**Work instructions**
Which lines in the material below contain the word "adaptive"? Copy each of them.
+++
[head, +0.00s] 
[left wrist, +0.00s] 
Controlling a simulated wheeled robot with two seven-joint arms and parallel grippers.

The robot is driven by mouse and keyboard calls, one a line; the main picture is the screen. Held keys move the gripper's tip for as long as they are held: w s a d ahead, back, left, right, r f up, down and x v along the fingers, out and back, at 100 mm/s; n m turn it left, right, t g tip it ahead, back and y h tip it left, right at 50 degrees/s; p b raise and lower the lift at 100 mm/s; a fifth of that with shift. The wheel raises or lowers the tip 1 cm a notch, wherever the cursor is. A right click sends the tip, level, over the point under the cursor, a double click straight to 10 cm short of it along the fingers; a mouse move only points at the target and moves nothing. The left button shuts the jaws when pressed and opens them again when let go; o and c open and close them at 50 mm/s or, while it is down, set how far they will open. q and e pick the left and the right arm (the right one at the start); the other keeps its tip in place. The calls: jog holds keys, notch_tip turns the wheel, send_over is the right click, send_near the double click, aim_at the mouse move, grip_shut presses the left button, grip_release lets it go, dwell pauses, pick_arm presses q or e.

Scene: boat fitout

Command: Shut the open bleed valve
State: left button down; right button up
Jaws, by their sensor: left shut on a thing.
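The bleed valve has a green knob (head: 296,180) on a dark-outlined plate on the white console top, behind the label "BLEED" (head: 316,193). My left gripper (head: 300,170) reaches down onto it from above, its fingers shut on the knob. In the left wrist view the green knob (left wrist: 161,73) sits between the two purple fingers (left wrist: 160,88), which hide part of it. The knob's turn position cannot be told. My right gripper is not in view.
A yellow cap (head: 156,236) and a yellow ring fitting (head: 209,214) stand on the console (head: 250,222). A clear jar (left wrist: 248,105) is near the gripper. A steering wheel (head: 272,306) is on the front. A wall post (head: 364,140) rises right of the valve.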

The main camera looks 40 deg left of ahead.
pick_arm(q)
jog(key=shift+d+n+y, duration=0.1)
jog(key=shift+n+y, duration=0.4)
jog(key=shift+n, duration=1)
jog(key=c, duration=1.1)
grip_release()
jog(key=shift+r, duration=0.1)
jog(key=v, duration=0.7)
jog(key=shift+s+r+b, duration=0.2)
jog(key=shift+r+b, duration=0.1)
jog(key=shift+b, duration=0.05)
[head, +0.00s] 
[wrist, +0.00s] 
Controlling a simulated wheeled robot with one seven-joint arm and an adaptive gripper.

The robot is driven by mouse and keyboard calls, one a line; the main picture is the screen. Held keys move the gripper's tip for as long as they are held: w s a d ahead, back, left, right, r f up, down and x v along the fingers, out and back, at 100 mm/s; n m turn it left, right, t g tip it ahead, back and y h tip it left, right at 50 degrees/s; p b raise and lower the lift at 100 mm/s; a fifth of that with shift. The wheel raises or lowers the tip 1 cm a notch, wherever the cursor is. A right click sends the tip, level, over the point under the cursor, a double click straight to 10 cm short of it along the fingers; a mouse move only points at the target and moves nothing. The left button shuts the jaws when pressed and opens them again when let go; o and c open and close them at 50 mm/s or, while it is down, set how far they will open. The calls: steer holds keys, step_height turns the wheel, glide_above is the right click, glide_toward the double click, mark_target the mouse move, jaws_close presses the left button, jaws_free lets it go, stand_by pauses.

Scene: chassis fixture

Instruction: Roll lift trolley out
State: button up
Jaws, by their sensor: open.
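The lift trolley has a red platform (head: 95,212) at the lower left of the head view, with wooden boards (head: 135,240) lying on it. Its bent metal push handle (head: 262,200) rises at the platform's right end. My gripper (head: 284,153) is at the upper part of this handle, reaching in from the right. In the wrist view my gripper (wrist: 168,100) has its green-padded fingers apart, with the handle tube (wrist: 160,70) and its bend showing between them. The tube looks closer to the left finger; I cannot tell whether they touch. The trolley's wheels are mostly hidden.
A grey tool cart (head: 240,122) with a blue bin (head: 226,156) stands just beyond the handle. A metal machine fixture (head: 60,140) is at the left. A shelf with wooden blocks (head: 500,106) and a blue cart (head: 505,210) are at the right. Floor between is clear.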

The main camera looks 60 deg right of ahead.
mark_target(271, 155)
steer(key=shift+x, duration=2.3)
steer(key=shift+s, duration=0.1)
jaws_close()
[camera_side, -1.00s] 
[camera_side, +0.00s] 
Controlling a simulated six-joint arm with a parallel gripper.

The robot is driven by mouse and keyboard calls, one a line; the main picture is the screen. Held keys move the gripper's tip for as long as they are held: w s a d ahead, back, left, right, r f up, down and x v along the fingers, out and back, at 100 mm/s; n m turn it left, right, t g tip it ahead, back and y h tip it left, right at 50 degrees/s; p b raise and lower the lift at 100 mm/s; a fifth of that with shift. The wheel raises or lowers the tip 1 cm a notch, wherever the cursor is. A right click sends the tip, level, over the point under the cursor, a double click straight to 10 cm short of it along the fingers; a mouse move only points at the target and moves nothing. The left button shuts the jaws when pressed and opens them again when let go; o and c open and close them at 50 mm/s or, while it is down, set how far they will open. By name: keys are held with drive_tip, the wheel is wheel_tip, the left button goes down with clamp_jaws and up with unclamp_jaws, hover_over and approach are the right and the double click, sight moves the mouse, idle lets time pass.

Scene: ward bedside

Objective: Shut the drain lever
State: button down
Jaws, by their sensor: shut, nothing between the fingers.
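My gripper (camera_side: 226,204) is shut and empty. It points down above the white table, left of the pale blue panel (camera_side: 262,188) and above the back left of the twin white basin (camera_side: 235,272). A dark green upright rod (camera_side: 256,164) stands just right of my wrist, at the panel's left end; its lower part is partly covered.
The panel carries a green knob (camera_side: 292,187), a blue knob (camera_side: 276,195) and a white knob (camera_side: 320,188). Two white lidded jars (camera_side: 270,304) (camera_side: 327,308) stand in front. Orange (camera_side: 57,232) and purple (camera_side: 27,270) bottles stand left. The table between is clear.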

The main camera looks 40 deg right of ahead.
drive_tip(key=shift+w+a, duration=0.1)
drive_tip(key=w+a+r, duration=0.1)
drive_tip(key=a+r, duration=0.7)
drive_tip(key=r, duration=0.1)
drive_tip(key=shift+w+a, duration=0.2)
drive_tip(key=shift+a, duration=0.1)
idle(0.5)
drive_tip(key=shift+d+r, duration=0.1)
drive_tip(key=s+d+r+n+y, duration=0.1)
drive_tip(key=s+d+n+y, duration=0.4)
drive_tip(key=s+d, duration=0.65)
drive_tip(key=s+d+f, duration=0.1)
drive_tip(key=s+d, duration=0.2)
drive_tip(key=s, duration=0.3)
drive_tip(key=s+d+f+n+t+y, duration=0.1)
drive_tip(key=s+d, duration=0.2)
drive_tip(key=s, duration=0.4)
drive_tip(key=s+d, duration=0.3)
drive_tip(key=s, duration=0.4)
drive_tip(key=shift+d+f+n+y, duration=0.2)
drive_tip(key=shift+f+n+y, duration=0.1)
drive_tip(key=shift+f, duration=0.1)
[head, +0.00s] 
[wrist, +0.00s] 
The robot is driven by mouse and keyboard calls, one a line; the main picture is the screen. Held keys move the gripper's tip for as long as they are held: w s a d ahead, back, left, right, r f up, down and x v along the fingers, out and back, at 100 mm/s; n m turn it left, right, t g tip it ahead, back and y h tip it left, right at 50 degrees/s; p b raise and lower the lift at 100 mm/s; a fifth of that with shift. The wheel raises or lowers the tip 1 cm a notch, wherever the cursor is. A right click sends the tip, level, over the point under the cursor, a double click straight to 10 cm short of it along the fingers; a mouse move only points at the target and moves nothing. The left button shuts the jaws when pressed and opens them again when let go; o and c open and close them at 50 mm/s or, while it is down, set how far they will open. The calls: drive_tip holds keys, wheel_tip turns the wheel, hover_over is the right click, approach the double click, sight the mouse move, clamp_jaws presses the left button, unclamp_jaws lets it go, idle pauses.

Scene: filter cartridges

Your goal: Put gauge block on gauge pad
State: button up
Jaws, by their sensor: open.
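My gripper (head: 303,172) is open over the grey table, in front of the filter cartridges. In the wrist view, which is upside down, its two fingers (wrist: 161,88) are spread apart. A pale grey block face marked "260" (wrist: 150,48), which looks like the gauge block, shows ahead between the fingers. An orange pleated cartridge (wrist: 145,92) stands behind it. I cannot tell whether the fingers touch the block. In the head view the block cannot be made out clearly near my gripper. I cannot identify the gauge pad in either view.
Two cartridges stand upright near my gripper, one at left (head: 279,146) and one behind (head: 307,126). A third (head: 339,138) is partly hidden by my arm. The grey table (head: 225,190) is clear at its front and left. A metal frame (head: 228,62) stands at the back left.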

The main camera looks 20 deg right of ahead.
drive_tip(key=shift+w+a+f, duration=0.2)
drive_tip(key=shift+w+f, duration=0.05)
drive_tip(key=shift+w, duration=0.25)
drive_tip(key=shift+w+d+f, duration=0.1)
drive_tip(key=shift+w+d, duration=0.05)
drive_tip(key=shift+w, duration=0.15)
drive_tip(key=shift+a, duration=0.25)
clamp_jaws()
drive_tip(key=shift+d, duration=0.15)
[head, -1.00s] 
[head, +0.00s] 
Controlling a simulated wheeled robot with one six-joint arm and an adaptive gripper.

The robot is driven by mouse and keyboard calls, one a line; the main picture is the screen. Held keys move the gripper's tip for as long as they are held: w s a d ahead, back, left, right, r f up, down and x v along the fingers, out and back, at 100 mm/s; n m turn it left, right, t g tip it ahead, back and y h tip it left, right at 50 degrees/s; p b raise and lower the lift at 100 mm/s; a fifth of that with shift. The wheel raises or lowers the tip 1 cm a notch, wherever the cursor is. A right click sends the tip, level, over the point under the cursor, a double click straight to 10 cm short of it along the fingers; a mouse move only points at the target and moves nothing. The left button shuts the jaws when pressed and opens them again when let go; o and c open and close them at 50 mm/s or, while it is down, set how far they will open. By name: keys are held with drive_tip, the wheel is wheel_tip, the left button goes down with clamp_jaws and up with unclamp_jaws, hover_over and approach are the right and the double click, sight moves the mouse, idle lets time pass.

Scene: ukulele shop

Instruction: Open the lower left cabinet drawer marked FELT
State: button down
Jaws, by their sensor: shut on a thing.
+++
**Response for this exercise**
Controlling a simulated wheeled robot with one seven-joint arm and an adaptive gripper.
Controlling a simulated wheeled robot with one six-joint arm and an adaptive gripper.

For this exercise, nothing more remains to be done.